Hank Greely, director of Stanford’s Center for Law and the Biosciences, said “I disagreed with President Hennessy from time to time, but he has done an excellent job in the last 15 years of guiding Stanford both through threatening periods, like ‘the Crash’, and through the more subtle but no less difficult challenges of success.”

“He and Provost John Etchemendy are complementary personalities who have added up to more than the sum of their parts,” Greely said. “They have governed Stanford for about an eighth of its existence and will leave it in its strongest shape ever.”

Hennessy joined Stanford’s faculty in 1977 as an assistant professor of electrical engineering. He became a professor in 1986. In 1996, Hennessy was named dean of the School of Engineering and in 1999, he was named provost, the university’s chief academic and financial officer.
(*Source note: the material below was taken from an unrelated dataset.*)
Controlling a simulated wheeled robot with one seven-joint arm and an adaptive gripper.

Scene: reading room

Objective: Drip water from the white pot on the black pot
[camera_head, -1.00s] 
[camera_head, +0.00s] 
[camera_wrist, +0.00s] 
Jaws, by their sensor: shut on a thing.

With a base salary of about $775,000 a year, he lives in the president’s Hoover House with his wife, Andrea, who he met in his youth in Huntington, New York, while working as a stock clerk at the King Kullen grocery store. He cites Bill Hewlett and David Packard as two major sources of inspiration. “I manage by walking around,” he told the Mercury News. “It’s a page out of Dave and Bill’s old playbook.”

“We will miss him,” Denning said. “There are few people who have his vision, his energy, his drive and combination of skills — as a respected academician, seasoned entrepreneur and extraordinary leader.”